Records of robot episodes
* * *

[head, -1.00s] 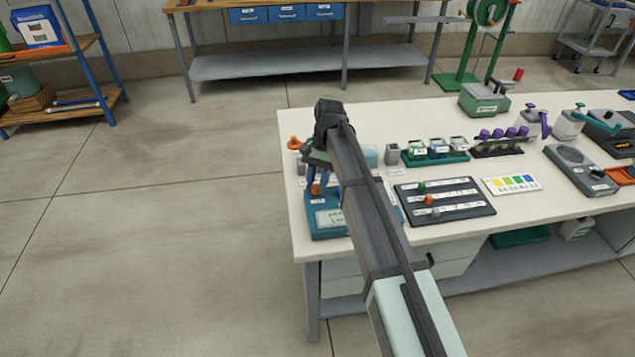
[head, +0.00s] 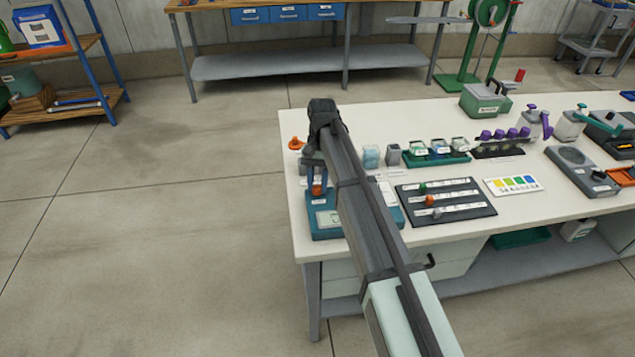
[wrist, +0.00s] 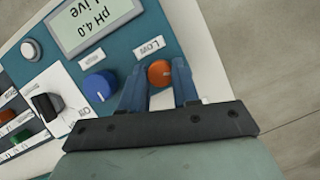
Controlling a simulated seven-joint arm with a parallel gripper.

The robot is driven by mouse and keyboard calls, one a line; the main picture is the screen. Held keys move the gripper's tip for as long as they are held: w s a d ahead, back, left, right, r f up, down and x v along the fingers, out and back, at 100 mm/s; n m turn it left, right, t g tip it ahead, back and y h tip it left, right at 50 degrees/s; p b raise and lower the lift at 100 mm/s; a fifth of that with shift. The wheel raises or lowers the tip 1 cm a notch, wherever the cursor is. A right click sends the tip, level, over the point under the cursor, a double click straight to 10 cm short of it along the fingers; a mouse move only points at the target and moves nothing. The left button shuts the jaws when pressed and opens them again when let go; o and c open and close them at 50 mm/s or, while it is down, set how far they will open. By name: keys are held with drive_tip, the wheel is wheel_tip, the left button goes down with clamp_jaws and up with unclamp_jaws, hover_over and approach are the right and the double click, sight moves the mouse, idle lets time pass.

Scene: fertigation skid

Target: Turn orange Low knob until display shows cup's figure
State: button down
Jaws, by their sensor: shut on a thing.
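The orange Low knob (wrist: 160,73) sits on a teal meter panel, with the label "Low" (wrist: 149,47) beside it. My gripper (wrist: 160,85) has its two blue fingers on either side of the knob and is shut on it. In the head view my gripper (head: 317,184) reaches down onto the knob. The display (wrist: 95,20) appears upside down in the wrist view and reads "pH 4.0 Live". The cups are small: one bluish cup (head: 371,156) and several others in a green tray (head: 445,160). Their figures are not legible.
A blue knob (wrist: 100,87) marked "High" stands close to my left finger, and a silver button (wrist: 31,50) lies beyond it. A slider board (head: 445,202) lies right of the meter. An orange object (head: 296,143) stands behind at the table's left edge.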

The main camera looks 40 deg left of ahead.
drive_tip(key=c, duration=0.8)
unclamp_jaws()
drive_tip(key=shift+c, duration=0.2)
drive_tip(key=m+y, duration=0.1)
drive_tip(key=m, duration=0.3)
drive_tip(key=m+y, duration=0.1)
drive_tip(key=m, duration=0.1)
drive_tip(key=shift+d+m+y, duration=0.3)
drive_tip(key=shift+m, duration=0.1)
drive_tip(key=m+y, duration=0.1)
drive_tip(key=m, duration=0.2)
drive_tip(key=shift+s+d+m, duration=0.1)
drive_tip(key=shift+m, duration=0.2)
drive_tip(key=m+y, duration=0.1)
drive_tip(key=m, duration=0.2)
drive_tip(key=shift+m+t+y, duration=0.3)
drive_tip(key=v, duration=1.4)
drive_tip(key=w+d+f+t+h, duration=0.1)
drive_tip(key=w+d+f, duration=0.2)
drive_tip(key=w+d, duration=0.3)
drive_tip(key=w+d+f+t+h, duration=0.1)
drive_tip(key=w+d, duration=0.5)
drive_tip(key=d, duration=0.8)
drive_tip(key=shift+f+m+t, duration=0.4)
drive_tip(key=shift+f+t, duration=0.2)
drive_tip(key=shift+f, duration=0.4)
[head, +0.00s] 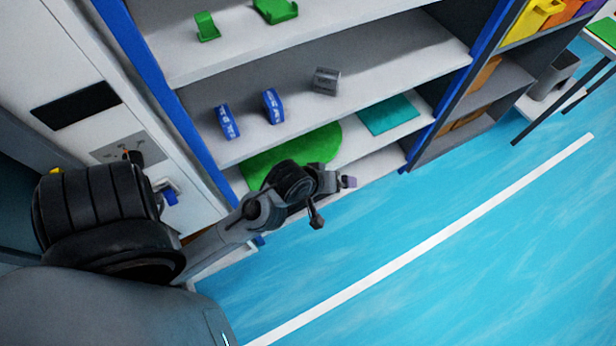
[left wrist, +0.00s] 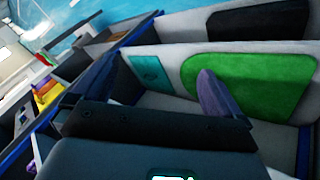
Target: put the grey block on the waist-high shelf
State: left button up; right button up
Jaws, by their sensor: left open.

* * *

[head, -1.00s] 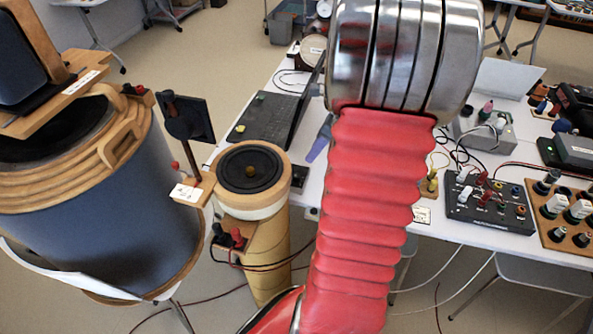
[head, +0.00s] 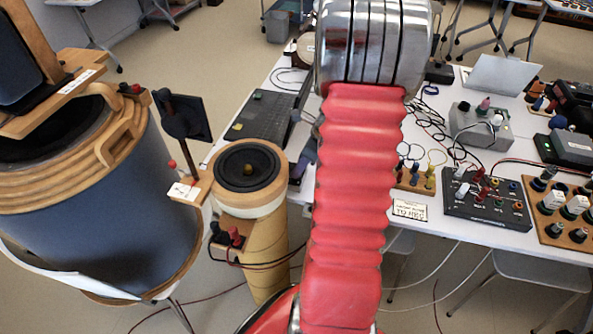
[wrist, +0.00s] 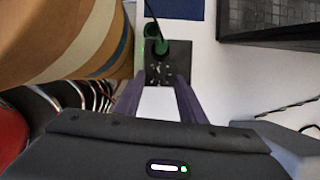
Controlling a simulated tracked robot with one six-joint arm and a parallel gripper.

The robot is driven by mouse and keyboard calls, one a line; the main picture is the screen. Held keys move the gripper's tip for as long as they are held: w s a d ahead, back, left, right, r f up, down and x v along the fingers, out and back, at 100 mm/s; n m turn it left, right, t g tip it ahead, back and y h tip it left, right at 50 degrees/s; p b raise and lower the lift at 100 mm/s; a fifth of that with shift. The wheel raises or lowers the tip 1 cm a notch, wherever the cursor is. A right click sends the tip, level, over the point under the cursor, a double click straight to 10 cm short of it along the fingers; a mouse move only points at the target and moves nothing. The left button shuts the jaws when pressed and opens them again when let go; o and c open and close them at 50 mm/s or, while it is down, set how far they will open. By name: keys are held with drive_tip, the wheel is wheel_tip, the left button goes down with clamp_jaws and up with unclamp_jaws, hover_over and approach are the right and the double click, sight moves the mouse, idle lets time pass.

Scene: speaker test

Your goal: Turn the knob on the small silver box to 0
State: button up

* * *

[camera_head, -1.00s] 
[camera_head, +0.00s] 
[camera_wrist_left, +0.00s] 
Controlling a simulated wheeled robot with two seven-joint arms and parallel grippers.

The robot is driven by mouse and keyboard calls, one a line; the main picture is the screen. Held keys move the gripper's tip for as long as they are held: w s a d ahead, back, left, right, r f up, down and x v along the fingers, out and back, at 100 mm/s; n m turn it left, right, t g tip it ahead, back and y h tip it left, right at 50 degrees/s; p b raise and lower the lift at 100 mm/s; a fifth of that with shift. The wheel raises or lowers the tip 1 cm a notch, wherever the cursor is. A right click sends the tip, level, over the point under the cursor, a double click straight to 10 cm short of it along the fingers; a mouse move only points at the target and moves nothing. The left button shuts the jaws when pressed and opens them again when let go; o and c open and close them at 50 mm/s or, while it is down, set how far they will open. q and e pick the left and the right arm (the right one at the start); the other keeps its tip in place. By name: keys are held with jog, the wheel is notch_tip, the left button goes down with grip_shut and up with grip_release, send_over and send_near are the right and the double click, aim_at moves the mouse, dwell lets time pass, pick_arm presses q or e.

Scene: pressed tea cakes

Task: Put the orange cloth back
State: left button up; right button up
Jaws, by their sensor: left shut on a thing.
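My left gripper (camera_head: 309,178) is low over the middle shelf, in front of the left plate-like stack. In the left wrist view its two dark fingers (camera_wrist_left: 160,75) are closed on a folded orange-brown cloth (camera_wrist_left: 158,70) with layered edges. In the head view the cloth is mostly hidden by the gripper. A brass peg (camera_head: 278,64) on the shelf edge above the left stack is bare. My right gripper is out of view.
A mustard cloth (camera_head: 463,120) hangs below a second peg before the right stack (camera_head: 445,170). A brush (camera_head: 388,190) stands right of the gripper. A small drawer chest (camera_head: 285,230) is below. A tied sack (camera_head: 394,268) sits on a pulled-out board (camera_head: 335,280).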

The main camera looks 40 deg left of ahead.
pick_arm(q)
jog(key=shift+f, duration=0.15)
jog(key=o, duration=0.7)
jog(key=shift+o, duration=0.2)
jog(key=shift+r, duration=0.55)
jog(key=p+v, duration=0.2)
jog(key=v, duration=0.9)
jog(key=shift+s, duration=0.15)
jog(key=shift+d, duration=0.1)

* * *

* **Task**
Check each line of the entries above, and show every one holding the word "Scene".

* **Exercise result**
Scene: fertigation skid
Scene: speaker test
Scene: pressed tea cakes

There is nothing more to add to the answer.